● **Directive**: Look over the lines below. Report each one that includes the string "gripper".

● **Given material**:
• • • • •
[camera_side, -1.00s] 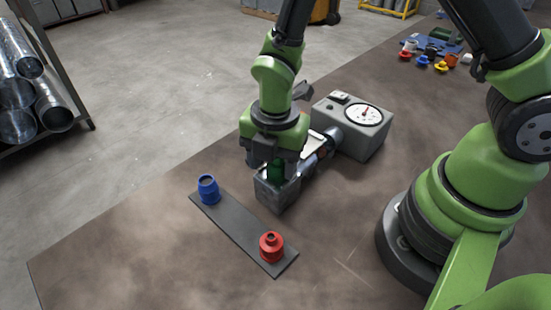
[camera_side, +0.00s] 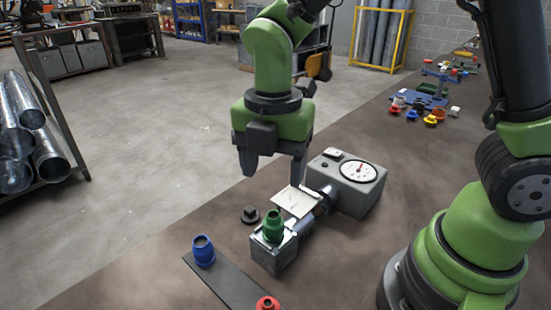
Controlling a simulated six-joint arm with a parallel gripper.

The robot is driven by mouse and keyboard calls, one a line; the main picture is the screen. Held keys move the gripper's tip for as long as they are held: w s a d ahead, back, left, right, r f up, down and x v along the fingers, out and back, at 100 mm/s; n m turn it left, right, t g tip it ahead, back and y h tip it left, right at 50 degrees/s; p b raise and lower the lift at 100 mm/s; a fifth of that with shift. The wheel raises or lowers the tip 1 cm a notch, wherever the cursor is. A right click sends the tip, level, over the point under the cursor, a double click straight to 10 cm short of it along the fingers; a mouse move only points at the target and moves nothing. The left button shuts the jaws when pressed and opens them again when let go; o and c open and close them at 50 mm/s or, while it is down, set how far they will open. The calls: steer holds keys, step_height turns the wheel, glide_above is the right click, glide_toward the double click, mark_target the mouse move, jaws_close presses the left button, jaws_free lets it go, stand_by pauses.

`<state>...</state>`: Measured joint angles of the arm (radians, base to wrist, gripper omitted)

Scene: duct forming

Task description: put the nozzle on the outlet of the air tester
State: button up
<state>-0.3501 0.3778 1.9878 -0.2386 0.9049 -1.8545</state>
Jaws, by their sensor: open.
• • • • •
● **Result**:
Controlling a simulated six-joint arm with a parallel gripper.
The robot is driven by mouse and keyboard calls, one a line; the main picture is the screen. Held keys move the gripper's tip for as long as they are held: w s a d ahead, back, left, right, r f up, down and x v along the fingers, out and back, at 100 mm/s; n m turn it left, right, t g tip it ahead, back and y h tip it left, right at 50 degrees/s; p b raise and lower the lift at 100 mm/s; a fifth of that with shift. The wheel raises or lowers the tip 1 cm a notch, wherever the cursor is. A right click sends the tip, level, over the point under the cursor, a double click straight to 10 cm short of it along the fingers; a mouse move only points at the target and moves nothing. The left button shuts the jaws when pressed and opens them again when let go; o and c open and close them at 50 mm/s or, while it is down, set how far they will open. The calls: steer holds keys, step_height turns the wheel, glide_above is the right click, glide_toward the double click, mark_target the mouse move, jaws_close presses the left button, jaws_free lets it go, stand_by pauses.
`<state>...</state>`: Measured joint angles of the arm (radians, base to wrist, gripper omitted)

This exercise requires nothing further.